TO BE DONE :: Print the data exactly, leaving nothing out.

SOURCE MATERIAL ::
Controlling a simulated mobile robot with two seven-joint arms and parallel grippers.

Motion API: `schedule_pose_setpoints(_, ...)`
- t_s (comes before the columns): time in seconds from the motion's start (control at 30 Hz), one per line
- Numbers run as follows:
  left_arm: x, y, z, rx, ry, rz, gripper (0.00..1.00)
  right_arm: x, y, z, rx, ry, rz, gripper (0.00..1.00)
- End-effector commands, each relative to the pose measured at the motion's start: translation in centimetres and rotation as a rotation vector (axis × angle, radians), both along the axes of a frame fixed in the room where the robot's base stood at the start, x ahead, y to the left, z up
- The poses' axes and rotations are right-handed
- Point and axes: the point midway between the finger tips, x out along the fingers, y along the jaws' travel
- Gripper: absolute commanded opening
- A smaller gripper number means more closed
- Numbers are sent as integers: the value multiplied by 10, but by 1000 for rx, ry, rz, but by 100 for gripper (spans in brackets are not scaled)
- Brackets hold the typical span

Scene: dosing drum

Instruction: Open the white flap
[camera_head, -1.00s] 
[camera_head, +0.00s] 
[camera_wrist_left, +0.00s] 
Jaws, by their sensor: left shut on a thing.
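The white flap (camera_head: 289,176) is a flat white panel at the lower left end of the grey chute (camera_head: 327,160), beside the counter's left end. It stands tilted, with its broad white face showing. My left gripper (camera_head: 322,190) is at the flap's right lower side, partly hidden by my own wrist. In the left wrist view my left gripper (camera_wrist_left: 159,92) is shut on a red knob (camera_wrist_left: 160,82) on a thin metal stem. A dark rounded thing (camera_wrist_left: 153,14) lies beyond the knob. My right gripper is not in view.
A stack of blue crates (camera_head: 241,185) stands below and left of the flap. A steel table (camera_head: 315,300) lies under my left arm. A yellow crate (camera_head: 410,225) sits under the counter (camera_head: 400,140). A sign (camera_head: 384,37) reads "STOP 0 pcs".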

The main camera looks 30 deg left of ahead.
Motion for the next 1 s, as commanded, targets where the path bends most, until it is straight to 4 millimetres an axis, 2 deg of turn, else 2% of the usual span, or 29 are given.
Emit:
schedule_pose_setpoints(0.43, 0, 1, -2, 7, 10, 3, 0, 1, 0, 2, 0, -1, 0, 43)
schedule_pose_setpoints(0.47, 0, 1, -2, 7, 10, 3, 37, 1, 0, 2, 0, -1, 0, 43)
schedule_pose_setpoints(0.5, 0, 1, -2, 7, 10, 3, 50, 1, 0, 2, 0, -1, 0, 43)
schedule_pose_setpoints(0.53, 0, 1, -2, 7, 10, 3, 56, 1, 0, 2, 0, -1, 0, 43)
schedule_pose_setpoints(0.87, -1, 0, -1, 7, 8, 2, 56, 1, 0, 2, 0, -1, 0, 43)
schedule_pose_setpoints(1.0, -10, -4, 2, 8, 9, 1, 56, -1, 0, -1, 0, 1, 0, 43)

RESULT ::
Controlling a simulated mobile robot with two seven-joint arms and parallel grippers.

Motion API: `schedule_pose_setpoints(_, ...)`
- t_s (comes before the columns): time in seconds from the motion's start (control at 30 Hz), one per line
- Numbers run as follows:
  left_arm: x, y, z, rx, ry, rz, gripper (0.00..1.00)
  right_arm: x, y, z, rx, ry, rz, gripper (0.00..1.00)
- End-effector commands, each relative to the pose measured at the motion's start: translation in centimetres and rotation as a rotation vector (axis × angle, radians), both along the axes of a frame fixed in the room where the robot's base stood at the start, x ahead, y to the left, z up
- The poses' axes and rotations are right-handed
- Point and axes: the point midway between the finger tips, x out along the fingers, y along the jaws' travel
- Gripper: absolute commanded opening
- A smaller gripper number means more closed
- Numbers are sent as integers: the value multiplied by 10, but by 1000 for rx, ry, rz, but by 100 for gripper (spans in brackets are not scaled)
- Brackets hold the typical span

Scene: dosing drum

Instruction: Open the white flap
[camera_head, -1.00s] 
[camera_head, +0.00s] 
[camera_wrist_left, +0.00s] 
Jaws, by their sensor: left shut on a thing.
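The white flap (camera_head: 289,176) is a flat white panel at the lower left end of the grey chute (camera_head: 327,160), beside the counter's left end. It stands tilted, with its broad white face showing. My left gripper (camera_head: 322,190) is at the flap's right lower side, partly hidden by my own wrist. In the left wrist view my left gripper (camera_wrist_left: 159,92) is shut on a red knob (camera_wrist_left: 160,82) on a thin metal stem. A dark rounded thing (camera_wrist_left: 153,14) lies beyond the knob. My right gripper is not in view.
A stack of blue crates (camera_head: 241,185) stands below and left of the flap. A steel table (camera_head: 315,300) lies under my left arm. A yellow crate (camera_head: 410,225) sits under the counter (camera_head: 400,140). A sign (camera_head: 384,37) reads "STOP 0 pcs".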

The main camera looks 30 deg left of ahead.
Motion for the next 1 s, as commanded, targets where the path bends most, until it is straight to 4 millimetres an axis, 2 deg of turn, else 2% of the usual span, or 29 are given.
Emit:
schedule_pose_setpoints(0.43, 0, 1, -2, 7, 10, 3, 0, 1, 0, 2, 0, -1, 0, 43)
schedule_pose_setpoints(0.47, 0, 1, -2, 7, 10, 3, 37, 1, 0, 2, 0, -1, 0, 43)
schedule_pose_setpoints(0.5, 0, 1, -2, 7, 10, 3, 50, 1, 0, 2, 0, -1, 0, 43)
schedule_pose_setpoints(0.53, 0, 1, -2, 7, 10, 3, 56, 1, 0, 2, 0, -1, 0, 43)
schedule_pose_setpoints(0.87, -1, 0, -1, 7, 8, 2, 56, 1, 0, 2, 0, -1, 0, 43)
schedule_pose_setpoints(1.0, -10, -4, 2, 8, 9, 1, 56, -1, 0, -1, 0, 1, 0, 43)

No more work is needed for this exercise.